───── RECORDED INFORMATION

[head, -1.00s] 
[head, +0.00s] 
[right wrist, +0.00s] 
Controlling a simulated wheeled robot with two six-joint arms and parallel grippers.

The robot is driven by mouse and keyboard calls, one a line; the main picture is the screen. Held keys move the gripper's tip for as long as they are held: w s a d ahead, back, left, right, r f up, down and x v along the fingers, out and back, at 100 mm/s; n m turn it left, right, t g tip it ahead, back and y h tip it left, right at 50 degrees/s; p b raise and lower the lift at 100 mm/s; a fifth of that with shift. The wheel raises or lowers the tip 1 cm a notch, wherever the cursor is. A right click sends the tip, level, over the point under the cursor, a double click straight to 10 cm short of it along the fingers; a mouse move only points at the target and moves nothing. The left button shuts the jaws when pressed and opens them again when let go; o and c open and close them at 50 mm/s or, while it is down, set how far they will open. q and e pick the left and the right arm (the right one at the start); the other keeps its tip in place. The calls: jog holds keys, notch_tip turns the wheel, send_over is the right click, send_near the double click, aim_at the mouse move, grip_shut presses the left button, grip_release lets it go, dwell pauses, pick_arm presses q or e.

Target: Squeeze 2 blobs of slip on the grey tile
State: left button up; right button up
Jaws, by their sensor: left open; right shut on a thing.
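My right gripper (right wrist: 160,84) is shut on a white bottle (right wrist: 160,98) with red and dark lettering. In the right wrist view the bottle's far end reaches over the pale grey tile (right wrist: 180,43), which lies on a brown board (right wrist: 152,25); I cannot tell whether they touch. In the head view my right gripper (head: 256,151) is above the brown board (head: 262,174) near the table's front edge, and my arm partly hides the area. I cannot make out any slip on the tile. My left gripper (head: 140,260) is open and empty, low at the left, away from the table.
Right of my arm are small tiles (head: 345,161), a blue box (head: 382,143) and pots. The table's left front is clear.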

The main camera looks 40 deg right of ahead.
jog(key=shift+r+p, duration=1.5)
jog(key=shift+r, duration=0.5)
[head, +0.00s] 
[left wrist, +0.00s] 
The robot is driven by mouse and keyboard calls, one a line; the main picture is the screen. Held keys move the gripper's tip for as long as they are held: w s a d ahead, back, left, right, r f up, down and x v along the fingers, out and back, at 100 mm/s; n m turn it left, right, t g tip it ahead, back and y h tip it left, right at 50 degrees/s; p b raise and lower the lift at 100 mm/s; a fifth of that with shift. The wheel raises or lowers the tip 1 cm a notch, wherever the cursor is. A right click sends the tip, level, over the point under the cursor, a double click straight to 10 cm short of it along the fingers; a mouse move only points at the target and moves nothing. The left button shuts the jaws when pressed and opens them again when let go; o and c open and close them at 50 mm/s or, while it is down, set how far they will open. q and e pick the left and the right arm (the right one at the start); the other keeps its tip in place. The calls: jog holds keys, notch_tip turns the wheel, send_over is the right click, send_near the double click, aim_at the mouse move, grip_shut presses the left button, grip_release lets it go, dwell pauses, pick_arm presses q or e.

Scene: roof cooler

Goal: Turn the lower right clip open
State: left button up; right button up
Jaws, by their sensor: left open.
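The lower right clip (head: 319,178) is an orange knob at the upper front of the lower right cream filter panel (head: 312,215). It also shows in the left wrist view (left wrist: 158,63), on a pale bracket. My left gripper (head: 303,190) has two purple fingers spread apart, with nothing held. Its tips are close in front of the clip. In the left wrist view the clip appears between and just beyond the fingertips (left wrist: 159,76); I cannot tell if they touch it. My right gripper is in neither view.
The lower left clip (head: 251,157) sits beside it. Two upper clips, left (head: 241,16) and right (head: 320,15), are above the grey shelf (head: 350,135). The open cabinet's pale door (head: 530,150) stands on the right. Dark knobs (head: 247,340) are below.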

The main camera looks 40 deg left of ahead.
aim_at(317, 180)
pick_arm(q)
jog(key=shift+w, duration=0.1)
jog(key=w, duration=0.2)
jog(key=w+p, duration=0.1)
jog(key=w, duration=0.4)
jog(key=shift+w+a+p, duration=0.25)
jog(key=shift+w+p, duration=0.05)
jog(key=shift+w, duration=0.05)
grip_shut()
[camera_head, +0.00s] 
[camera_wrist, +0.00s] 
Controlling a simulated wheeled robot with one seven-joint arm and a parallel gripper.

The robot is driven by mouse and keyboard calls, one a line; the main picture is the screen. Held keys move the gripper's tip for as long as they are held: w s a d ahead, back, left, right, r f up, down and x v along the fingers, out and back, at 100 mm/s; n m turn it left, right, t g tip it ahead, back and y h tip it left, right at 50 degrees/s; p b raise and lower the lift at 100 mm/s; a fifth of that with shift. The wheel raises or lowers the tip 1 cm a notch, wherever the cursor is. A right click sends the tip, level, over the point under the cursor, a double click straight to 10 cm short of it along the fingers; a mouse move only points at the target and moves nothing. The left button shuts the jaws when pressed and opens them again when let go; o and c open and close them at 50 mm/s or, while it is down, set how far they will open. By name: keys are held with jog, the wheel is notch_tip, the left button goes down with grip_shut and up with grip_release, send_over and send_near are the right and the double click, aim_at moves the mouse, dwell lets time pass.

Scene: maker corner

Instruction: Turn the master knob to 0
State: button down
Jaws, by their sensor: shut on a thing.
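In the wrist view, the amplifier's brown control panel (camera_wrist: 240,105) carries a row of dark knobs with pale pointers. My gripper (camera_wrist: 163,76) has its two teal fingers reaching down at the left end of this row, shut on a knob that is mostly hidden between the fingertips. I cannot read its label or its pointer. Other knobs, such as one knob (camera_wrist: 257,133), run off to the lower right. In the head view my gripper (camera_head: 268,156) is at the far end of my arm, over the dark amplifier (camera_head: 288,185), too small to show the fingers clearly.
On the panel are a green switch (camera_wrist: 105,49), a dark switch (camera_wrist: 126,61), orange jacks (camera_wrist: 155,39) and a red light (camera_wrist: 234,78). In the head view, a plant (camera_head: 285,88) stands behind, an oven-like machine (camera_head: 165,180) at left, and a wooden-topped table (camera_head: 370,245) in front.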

──────────

Copy out all of the data exactly, leaving nothing out.

[head, -1.00s] 
[head, +0.00s] 
[right wrist, +0.00s] 
Controlling a simulated wheeled robot with two six-joint arms and parallel grippers.

The robot is driven by mouse and keyboard calls, one a line; the main picture is the screen. Held keys move the gripper's tip for as long as they are held: w s a d ahead, back, left, right, r f up, down and x v along the fingers, out and back, at 100 mm/s; n m turn it left, right, t g tip it ahead, back and y h tip it left, right at 50 degrees/s; p b raise and lower the lift at 100 mm/s; a fifth of that with shift. The wheel raises or lowers the tip 1 cm a notch, wherever the cursor is. A right click sends the tip, level, over the point under the cursor, a double click straight to 10 cm short of it along the fingers; a mouse move only points at the target and moves nothing. The left button shuts the jaws when pressed and opens them again when let go; o and c open and close them at 50 mm/s or, while it is down, set how far they will open. q and e pick the left and the right arm (the right one at the start); the other keeps its tip in place. The calls: jog holds keys, notch_tip turns the wheel, send_over is the right click, send_near the double click, aim_at the mouse move, grip_shut presses the left button, grip_release lets it go, dwell pauses, pick_arm presses q or e.

Target: Squeeze 2 blobs of slip on the grey tile
State: left button up; right button up
Jaws, by their sensor: left open; right shut on a thing.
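My right gripper (right wrist: 160,84) is shut on a white bottle (right wrist: 160,98) with red and dark lettering. In the right wrist view the bottle's far end reaches over the pale grey tile (right wrist: 180,43), which lies on a brown board (right wrist: 152,25); I cannot tell whether they touch. In the head view my right gripper (head: 256,151) is above the brown board (head: 262,174) near the table's front edge, and my arm partly hides the area. I cannot make out any slip on the tile. My left gripper (head: 140,260) is open and empty, low at the left, away from the table.
Right of my arm are small tiles (head: 345,161), a blue box (head: 382,143) and pots. The table's left front is clear.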

The main camera looks 40 deg right of ahead.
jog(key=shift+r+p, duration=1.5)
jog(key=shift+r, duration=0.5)
[head, +0.00s] 
[left wrist, +0.00s] 
The robot is driven by mouse and keyboard calls, one a line; the main picture is the screen. Held keys move the gripper's tip for as long as they are held: w s a d ahead, back, left, right, r f up, down and x v along the fingers, out and back, at 100 mm/s; n m turn it left, right, t g tip it ahead, back and y h tip it left, right at 50 degrees/s; p b raise and lower the lift at 100 mm/s; a fifth of that with shift. The wheel raises or lowers the tip 1 cm a notch, wherever the cursor is. A right click sends the tip, level, over the point under the cursor, a double click straight to 10 cm short of it along the fingers; a mouse move only points at the target and moves nothing. The left button shuts the jaws when pressed and opens them again when let go; o and c open and close them at 50 mm/s or, while it is down, set how far they will open. q and e pick the left and the right arm (the right one at the start); the other keeps its tip in place. The calls: jog holds keys, notch_tip turns the wheel, send_over is the right click, send_near the double click, aim_at the mouse move, grip_shut presses the left button, grip_release lets it go, dwell pauses, pick_arm presses q or e.

Scene: roof cooler

Goal: Turn the lower right clip open
State: left button up; right button up
Jaws, by their sensor: left open.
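The lower right clip (head: 319,178) is an orange knob at the upper front of the lower right cream filter panel (head: 312,215). It also shows in the left wrist view (left wrist: 158,63), on a pale bracket. My left gripper (head: 303,190) has two purple fingers spread apart, with nothing held. Its tips are close in front of the clip. In the left wrist view the clip appears between and just beyond the fingertips (left wrist: 159,76); I cannot tell if they touch it. My right gripper is in neither view.
The lower left clip (head: 251,157) sits beside it. Two upper clips, left (head: 241,16) and right (head: 320,15), are above the grey shelf (head: 350,135). The open cabinet's pale door (head: 530,150) stands on the right. Dark knobs (head: 247,340) are below.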

The main camera looks 40 deg left of ahead.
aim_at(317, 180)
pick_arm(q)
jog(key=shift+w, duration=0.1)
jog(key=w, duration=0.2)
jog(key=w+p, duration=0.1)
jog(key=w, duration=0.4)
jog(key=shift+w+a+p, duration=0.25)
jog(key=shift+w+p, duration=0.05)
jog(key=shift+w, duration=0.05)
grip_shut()
[camera_head, +0.00s] 
[camera_wrist, +0.00s] 
Controlling a simulated wheeled robot with one seven-joint arm and a parallel gripper.

The robot is driven by mouse and keyboard calls, one a line; the main picture is the screen. Held keys move the gripper's tip for as long as they are held: w s a d ahead, back, left, right, r f up, down and x v along the fingers, out and back, at 100 mm/s; n m turn it left, right, t g tip it ahead, back and y h tip it left, right at 50 degrees/s; p b raise and lower the lift at 100 mm/s; a fifth of that with shift. The wheel raises or lowers the tip 1 cm a notch, wherever the cursor is. A right click sends the tip, level, over the point under the cursor, a double click straight to 10 cm short of it along the fingers; a mouse move only points at the target and moves nothing. The left button shuts the jaws when pressed and opens them again when let go; o and c open and close them at 50 mm/s or, while it is down, set how far they will open. By name: keys are held with jog, the wheel is notch_tip, the left button goes down with grip_shut and up with grip_release, send_over and send_near are the right and the double click, aim_at moves the mouse, dwell lets time pass.

Scene: maker corner

Instruction: Turn the master knob to 0
State: button down
Jaws, by their sensor: shut on a thing.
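In the wrist view, the amplifier's brown control panel (camera_wrist: 240,105) carries a row of dark knobs with pale pointers. My gripper (camera_wrist: 163,76) has its two teal fingers reaching down at the left end of this row, shut on a knob that is mostly hidden between the fingertips. I cannot read its label or its pointer. Other knobs, such as one knob (camera_wrist: 257,133), run off to the lower right. In the head view my gripper (camera_head: 268,156) is at the far end of my arm, over the dark amplifier (camera_head: 288,185), too small to show the fingers clearly.
On the panel are a green switch (camera_wrist: 105,49), a dark switch (camera_wrist: 126,61), orange jacks (camera_wrist: 155,39) and a red light (camera_wrist: 234,78). In the head view, a plant (camera_head: 285,88) stands behind, an oven-like machine (camera_head: 165,180) at left, and a wooden-topped table (camera_head: 370,245) in front.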

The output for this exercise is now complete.